What the exercise asks ▸
Copy, without any alteration, the lines from the one that includes "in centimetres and" up to and including the one that includes "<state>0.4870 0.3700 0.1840".

(Records)
━━━━━━━━

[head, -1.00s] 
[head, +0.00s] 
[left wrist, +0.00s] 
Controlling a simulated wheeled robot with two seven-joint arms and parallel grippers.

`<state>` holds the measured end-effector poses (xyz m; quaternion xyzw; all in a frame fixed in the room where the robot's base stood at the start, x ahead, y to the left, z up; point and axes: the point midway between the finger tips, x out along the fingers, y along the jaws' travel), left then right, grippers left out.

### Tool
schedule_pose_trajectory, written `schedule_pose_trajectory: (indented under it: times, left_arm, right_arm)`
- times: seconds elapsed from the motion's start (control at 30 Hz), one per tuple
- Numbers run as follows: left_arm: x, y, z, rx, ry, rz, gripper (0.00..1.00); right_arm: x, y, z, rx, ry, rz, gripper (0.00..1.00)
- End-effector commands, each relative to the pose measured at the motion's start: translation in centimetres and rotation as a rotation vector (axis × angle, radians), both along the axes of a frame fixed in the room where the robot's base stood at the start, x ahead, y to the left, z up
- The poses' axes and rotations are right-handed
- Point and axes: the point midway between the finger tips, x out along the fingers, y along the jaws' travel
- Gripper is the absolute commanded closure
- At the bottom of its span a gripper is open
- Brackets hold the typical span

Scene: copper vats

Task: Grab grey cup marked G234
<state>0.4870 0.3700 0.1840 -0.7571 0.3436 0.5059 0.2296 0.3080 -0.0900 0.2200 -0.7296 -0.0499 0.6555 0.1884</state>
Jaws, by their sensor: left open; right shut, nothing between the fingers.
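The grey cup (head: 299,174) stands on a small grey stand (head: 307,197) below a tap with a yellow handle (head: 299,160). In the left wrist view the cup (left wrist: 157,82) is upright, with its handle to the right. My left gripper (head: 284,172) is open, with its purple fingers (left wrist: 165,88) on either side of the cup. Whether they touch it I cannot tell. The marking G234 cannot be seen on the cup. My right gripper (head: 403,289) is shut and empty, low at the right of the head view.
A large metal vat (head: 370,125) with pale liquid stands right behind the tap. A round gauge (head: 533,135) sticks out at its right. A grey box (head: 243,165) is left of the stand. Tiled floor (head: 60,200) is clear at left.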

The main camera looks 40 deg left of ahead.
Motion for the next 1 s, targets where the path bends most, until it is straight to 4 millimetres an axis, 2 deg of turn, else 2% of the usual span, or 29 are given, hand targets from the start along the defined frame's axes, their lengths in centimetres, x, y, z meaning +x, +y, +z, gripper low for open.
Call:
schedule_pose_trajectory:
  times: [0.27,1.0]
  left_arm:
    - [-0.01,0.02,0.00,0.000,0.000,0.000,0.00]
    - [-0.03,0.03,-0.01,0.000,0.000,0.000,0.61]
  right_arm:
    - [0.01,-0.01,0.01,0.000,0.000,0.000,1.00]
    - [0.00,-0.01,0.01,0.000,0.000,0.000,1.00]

━━━━━━━━

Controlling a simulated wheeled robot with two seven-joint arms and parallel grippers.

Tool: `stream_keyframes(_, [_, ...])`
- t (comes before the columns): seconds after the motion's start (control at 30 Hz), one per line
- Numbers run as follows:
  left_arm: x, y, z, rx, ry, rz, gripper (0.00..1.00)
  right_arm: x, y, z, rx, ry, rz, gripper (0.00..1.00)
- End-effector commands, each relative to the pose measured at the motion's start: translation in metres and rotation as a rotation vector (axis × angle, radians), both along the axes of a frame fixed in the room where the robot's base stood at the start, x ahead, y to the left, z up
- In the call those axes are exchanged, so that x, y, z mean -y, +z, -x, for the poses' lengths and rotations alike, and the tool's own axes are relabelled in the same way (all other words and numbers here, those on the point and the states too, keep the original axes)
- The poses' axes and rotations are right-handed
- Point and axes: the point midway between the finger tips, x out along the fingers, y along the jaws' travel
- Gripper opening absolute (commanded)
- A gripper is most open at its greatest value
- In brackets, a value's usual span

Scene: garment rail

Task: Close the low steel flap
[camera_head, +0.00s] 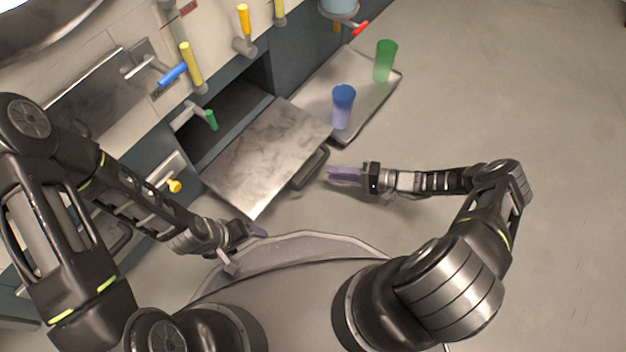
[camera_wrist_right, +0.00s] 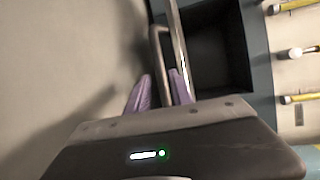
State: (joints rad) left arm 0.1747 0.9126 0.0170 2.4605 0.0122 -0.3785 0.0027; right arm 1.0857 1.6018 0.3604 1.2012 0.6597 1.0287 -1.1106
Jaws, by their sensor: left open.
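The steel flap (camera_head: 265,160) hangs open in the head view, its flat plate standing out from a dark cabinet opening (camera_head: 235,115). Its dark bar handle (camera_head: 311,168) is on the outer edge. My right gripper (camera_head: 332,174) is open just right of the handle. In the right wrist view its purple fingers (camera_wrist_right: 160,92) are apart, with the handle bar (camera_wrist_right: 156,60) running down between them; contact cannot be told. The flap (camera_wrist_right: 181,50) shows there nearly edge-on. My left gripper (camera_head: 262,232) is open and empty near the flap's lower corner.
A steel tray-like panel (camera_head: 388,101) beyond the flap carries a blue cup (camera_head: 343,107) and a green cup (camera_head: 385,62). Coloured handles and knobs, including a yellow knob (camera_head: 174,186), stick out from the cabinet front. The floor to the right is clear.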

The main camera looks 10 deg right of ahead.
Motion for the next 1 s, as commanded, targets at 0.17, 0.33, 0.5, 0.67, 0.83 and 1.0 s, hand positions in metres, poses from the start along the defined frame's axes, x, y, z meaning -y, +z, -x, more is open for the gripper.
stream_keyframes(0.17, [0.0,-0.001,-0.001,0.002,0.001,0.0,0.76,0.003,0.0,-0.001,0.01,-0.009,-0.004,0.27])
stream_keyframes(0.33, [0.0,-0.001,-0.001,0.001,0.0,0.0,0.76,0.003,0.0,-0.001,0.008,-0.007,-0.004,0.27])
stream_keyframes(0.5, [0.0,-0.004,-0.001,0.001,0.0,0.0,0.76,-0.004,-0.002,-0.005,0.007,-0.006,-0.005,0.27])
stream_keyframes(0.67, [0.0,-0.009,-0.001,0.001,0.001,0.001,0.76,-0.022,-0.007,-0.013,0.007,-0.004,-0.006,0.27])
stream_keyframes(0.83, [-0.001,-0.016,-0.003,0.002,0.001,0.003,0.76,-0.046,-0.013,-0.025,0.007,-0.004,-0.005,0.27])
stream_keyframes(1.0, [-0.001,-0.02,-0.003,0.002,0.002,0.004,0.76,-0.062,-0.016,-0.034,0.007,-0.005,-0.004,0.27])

━━━━━━━━

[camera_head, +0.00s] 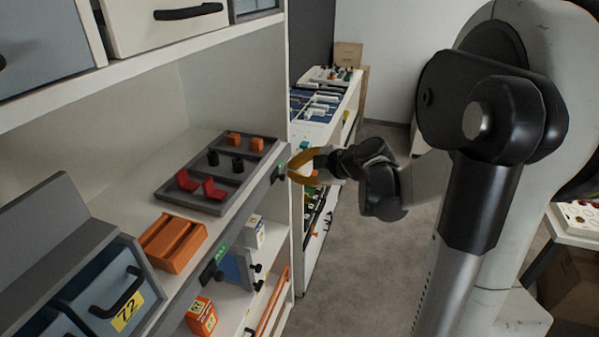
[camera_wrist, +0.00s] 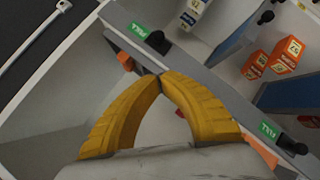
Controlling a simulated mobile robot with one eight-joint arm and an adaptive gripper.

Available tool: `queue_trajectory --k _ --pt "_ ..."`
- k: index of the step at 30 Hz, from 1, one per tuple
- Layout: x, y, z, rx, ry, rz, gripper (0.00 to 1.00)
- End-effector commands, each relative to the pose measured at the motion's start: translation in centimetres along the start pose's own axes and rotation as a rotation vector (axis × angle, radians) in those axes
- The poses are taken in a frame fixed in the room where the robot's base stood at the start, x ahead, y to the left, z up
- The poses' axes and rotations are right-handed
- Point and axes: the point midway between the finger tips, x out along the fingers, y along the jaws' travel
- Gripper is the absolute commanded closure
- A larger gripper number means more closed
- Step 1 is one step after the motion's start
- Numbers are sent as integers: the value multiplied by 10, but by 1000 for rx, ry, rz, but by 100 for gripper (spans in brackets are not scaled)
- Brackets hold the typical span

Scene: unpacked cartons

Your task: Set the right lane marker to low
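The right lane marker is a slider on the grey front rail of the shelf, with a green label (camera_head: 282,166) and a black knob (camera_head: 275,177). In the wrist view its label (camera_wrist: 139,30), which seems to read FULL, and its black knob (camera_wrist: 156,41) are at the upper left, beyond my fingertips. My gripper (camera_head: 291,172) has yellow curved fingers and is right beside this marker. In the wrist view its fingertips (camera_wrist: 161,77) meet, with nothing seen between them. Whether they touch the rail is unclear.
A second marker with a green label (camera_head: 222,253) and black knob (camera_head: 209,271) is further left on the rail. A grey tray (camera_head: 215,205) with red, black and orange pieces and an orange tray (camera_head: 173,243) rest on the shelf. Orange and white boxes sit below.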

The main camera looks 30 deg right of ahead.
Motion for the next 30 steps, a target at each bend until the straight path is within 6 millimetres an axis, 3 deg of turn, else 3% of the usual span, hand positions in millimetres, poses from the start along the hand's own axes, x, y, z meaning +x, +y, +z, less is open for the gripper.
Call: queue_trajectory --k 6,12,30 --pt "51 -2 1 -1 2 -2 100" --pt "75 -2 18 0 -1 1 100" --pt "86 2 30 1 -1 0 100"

━━━━━━━━

Finished exercise ▸
- End-effector commands, each relative to the pose measured at the motion's start: translation in centimetres and rotation as a rotation vector (axis × angle, radians), both along the axes of a frame fixed in the room where the robot's base stood at the start, x ahead, y to the left, z up
- The poses' axes and rotations are right-handed
- Point and axes: the point midway between the finger tips, x out along the fingers, y along the jaws' travel
- Gripper is the absolute commanded closure
- At the bottom of its span a gripper is open
- Brackets hold the typical span

Scene: copper vats

Task: Grab grey cup marked G234
<state>0.4870 0.3700 0.1840 -0.7571 0.3436 0.5059 0.2296 0.3080 -0.0900 0.2200 -0.7296 -0.0499 0.6555 0.1884</state>

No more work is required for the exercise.